O cérebro é mesmo o órgão mais tramado do corpo humano. E os Lobo Antunes sabiam e sabem disso.

António Lobo Antunes é – sempre foi – um homem desassombrado. E como nos fazem falta seres assim, que dizem o que pensam, mesmo para discordarmos, que não se enleiam no pensamento dominante, que dizem não se preocupar nada com o que deles pensem quando, humanamente, como todos, ardem no desejo secreto de serem amados. Não me interessa particularmente que ele deseje enviar o Nobel para aquela parte e muito menos uma certa auto-imolação – ao menos é o que parece – com figuras como José Saramago, de cuja escrita me considero um ávido leitor (o Último Caderno de Lanzarote está a ser uma delícia).

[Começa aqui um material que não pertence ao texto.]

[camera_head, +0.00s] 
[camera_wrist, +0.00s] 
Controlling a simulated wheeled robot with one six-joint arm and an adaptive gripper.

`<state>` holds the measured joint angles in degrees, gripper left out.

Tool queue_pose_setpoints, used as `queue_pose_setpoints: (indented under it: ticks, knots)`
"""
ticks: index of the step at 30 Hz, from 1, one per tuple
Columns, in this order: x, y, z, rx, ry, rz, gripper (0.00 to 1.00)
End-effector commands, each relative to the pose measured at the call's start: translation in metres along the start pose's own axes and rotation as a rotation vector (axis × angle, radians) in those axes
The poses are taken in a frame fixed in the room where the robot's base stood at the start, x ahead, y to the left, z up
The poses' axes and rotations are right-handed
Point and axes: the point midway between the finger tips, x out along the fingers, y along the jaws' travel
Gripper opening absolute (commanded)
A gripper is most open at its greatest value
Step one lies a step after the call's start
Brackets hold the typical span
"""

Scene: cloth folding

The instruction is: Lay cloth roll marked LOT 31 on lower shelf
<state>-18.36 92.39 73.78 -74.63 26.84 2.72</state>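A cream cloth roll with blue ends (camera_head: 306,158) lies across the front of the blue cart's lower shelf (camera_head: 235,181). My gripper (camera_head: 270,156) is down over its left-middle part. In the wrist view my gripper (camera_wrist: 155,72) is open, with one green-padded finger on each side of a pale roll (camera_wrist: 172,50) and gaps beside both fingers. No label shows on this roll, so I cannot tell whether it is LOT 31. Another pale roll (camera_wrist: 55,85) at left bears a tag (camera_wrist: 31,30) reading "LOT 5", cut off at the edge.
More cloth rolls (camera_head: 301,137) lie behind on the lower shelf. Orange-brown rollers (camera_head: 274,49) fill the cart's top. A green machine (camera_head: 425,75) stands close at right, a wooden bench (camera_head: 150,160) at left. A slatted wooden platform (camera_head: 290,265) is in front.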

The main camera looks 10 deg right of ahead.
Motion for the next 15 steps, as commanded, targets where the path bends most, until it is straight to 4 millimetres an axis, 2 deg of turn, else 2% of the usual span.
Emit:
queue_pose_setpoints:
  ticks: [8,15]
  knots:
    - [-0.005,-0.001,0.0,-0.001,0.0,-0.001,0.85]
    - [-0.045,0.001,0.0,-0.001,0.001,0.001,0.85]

O que gosto particularmente nele é o seu pensamento em relação à vida e à morte. O modo como, sem pruridos, numa sociedade que convive mal com o desaparecimento físico – ou melhor, que tudo faz para o ignorar e esconder –, o assume em toda a sua plenitude. Talvez por isso surja como tão desapegado de valores materiais, não tendo telemóvel, computador ou carro. O escritor percebeu que o essencial é invisível ao dinheiro. Que a passagem momentânea dos átomos de que somos constituídos está ao serviço de algo mais, chamemos-lhe espiritualidade ou, apenas, humanidade. Cada vez mais prefiro este último epíteto, pois tudo o que é humano é divino, ainda que profundamente cruel, criminoso, violador dos mais basilares princípios civilizacionais.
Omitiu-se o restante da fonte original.